┌────────

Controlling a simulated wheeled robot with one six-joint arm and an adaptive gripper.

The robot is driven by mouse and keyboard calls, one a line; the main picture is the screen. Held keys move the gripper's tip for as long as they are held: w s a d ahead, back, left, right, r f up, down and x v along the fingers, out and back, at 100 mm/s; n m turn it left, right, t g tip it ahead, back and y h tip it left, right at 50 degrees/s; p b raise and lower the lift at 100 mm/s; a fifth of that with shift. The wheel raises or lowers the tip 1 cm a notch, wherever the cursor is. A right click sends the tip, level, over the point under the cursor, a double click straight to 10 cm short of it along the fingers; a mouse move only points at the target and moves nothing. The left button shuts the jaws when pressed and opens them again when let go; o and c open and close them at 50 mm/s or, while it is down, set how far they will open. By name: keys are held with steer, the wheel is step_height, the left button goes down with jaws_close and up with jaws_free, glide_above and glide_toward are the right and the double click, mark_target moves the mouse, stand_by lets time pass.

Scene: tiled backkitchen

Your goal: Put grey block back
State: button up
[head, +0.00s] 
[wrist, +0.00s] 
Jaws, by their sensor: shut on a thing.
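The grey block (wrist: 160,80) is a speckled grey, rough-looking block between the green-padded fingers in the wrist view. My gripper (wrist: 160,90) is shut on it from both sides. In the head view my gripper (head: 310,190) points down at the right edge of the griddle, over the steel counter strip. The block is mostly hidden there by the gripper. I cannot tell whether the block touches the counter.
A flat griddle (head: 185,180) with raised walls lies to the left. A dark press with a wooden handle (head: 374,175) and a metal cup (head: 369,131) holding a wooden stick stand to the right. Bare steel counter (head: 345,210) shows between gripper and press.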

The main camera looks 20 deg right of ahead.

└────────

• [Directions for this task]: Find the line containing "[head, +0.00s]", then output it and every line after it to the end of the data, exactly.

• [Exercise response]:
[head, +0.00s] 
[wrist, +0.00s] 
Jaws, by their sensor: shut on a thing.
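The grey block (wrist: 160,80) is a speckled grey, rough-looking block between the green-padded fingers in the wrist view. My gripper (wrist: 160,90) is shut on it from both sides. In the head view my gripper (head: 310,190) points down at the right edge of the griddle, over the steel counter strip. The block is mostly hidden there by the gripper. I cannot tell whether the block touches the counter.
A flat griddle (head: 185,180) with raised walls lies to the left. A dark press with a wooden handle (head: 374,175) and a metal cup (head: 369,131) holding a wooden stick stand to the right. Bare steel counter (head: 345,210) shows between gripper and press.

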The main camera looks 20 deg right of ahead.

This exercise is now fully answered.